Constats :
Nous sommes convaincus que l’apprentissage est une voie d’excellence.
Il suffit de regarder chez nos voisins proches, l’Allemagne, la Suisse, pour se convaincre de la nécessité absolue de valoriser, autant que faire se peut, l’apprentissage comme filière de réussite et d’épanouissement professionnel. Rappelons que plus de 70% des apprentis trouvent un emploi dans les 7 mois suivant la fin de leur formation
Prenons l’exemple de la Suisse où la moitié des membres du Gouvernement a suivi cette filière : un chômage des jeunes à 7% contre 25% en France ; une main d’œuvre hautement qualifiée qui assure, depuis dix ans à la Suisse la première place du classement des leaders mondiaux de l’innovation ; et ce, grâce à la place décisive de l’apprentissage dans le système de formation, avec deux collégiens sur trois qui choisissent d’être apprenti en entreprise dans le cadre d’une formation duale.
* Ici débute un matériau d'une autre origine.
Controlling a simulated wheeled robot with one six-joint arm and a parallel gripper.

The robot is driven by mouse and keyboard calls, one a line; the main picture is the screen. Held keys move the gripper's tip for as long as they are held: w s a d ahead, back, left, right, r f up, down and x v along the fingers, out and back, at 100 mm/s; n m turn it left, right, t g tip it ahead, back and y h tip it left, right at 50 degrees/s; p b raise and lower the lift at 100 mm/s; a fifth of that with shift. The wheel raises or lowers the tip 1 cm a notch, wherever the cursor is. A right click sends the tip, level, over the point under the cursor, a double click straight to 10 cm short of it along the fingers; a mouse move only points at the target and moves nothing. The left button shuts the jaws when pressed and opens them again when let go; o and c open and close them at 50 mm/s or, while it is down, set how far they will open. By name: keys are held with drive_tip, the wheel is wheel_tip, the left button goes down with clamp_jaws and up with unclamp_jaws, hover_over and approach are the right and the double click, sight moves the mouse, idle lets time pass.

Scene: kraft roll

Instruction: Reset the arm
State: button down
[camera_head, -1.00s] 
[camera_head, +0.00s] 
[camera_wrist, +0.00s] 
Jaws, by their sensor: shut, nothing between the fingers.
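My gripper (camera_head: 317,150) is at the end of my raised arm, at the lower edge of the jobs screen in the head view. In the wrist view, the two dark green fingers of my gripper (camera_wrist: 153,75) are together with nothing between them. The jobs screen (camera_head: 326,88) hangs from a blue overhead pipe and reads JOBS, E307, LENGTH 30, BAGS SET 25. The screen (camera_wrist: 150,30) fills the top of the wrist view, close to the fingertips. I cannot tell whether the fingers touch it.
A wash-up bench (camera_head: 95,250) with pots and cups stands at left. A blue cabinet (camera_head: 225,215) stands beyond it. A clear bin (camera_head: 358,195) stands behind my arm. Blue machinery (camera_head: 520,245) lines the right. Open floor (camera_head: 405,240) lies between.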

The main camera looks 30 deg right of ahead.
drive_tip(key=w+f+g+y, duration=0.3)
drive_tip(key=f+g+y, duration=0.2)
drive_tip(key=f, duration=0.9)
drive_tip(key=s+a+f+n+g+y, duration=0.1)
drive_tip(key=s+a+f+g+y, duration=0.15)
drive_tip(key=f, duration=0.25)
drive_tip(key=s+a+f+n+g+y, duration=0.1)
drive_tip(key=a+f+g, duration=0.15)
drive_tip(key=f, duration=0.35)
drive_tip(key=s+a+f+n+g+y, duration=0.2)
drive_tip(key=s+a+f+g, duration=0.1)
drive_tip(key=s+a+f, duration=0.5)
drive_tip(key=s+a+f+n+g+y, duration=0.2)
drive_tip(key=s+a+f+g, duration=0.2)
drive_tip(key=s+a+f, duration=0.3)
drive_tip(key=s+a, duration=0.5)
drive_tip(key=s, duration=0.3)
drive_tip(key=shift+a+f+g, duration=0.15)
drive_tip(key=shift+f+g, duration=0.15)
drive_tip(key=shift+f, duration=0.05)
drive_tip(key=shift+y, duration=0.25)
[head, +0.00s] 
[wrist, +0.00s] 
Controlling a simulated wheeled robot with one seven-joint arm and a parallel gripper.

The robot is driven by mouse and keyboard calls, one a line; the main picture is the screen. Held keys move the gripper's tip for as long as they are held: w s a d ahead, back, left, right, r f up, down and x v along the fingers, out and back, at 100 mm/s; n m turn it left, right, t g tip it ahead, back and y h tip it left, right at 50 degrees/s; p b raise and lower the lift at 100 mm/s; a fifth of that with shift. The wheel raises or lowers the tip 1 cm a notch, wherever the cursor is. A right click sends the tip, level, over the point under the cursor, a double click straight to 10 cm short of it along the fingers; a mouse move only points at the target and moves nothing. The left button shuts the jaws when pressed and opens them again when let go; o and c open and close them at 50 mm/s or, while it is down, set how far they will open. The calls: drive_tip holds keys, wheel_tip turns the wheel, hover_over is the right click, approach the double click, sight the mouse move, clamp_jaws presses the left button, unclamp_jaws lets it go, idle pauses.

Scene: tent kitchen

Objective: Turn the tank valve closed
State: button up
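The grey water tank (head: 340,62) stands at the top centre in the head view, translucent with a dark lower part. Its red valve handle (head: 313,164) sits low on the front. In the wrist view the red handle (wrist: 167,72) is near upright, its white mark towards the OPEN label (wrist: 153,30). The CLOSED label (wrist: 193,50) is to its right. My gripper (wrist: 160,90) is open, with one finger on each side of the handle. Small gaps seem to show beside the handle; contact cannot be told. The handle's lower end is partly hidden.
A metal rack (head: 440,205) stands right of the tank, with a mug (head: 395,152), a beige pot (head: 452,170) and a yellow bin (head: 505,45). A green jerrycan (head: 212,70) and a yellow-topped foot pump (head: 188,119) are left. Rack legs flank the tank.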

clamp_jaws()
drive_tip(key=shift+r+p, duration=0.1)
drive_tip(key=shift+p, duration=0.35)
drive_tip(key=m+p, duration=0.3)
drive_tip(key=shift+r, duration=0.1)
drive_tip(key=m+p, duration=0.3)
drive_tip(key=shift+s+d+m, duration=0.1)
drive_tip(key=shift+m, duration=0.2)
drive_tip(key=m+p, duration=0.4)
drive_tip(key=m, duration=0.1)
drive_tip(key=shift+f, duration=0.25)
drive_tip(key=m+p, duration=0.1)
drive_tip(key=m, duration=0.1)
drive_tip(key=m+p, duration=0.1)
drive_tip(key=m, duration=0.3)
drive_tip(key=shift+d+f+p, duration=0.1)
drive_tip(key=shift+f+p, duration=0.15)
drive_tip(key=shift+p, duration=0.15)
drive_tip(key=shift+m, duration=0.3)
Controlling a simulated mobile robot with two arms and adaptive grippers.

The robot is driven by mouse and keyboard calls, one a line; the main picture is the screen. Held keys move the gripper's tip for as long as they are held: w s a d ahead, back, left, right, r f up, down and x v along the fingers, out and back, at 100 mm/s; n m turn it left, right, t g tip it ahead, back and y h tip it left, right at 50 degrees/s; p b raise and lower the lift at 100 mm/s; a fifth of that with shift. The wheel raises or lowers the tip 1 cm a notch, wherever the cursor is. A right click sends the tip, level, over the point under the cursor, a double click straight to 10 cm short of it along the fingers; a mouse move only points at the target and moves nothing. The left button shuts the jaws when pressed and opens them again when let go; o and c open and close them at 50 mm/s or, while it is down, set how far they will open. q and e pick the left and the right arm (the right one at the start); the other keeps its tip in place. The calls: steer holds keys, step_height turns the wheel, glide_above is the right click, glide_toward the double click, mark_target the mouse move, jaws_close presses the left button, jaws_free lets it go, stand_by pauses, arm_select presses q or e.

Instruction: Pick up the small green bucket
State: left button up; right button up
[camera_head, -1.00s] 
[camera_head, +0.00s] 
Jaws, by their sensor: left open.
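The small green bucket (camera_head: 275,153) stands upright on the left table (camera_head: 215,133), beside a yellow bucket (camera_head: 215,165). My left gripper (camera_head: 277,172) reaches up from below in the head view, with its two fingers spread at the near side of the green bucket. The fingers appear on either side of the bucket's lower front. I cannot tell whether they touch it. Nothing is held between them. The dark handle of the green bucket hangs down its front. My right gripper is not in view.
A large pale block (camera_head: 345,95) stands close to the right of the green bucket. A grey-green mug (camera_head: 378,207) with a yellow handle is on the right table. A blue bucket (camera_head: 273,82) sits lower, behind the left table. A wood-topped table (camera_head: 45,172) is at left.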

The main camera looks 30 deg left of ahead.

C’est cette dynamique positive qui doit nous inspirer.
Quelques chiffres :
En 2014 on dénombrait près de 100 000 jeunes apprentis en Île-de-France, dont environ 85% en CFA et 15% dans des dispositifs d’accès à l’apprentissage et d’initiation aux métiers en alternance. Mais ce chiffre subit une tendance baissière, à l’instar de ce qui se passe en France, où l’objectif des 500 000 apprentis visé par le Gouvernement est loin d’être atteint.
On observe une baisse continue du nombre d’apprentis formés en niveau IV et V (le plus bas niveau : bac pro CAP).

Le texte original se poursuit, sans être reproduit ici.